[Working Paper] Nordic enforcement project on PFOS and PFOA in chemical products and articles

January 25, 2022

PFAS (Per- and polyfluoroalkyl substances) is a large group of synthetically produced organic compounds with many uses in both industry and consumer products. They occur as, for example, surfactants in metal plating, in cosmetics, in firefighting foams, and in textiles and paper packaging to make them repellent to water, grease and dirt. PFAS are considered particularly dangerous because they are extremely difficult to degrade in the environment and therefore stay in the environment for a long time.

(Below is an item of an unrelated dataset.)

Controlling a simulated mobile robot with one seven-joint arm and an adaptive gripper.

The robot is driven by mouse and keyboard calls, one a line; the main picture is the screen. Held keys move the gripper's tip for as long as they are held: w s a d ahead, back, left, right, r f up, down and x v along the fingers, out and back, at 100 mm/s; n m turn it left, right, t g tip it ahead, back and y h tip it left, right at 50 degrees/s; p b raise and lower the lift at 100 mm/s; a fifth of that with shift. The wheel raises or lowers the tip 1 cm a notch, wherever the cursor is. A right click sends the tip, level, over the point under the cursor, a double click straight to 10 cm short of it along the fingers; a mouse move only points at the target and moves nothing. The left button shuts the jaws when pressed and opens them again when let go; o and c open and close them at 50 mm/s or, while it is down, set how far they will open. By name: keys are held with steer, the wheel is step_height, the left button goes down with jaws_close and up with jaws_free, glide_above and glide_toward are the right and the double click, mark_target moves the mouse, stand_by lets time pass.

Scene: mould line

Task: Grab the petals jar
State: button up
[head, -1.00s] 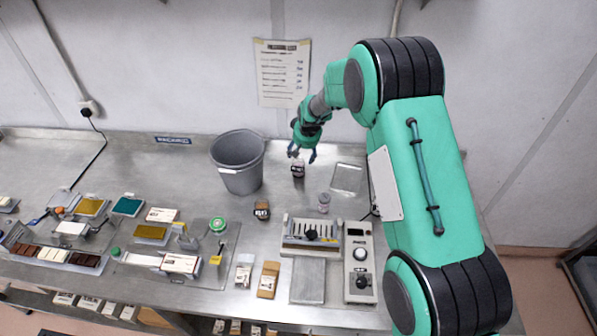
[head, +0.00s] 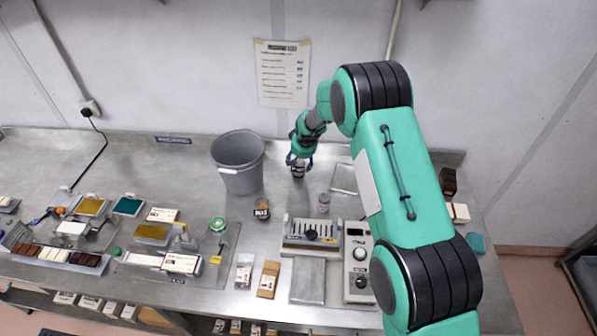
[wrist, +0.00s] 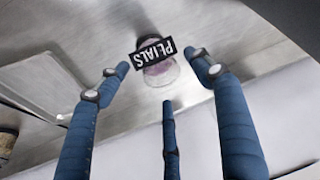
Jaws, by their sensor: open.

This report describes the Nordic Enforcement Group’s joint enforcement project on PFOA (perfluorooctanoic acid) and PFOS (perfluorooctane sulfonic acid) in chemical products and articles. The objectives of the project were to inspect the compliance of chemical products and articles placed on the Nordic market with the restrictions in the POPs Regulation1 on PFOA2 and PFOS, to raise awareness of the restrictions in the POPs Regulation and to learn together how the enforcement of the new restrictions can be carried out. In addition, the presence of PFAS that are not yet restricted in any chemical legislation and extractable organic fluorine (EOF) were analyzed to improve the knowledge of the authorities on the use of PFASs in various products and articles.

In total, 158 products were inspected, 95 chemical products and 63 articles. 40 % of the chemical products and 65 % of the articles contained PFAS. 15 products of the 158 controlled products were non-compliant with the inspected POPs restrictions for PFOA and PFOS (ski waxes and a jacket). Many products and articles contained PFOA and PFOS in levels below the limit values, and many contained PFAS that are not yet restricted in chemical legislation. The PFOA and PFOS restrictions include hundreds of substances. For many of them there is still a lack of available information on occurrence and use, identification numbers (CAS or EC numbers) and external reference standards for quantitative analyses. There is a great need to develop analytical methods for targeted analyses of PFAS to make a more effective enforcement possible. Extractable organic fluorine (EOF) provided information on the presence of PFAS that was not included in the targeted PFAS analyses. The analyses showed high levels of organic fluorine in for example ski waxes, textiles, and firefighting foams. Some of it could originate from restricted PFAS. Many of the unrestricted substances found in products and articles may be a subject to restrictions in the future. Companies that place chemical products and articles on the market should start working to phase out these substances from production.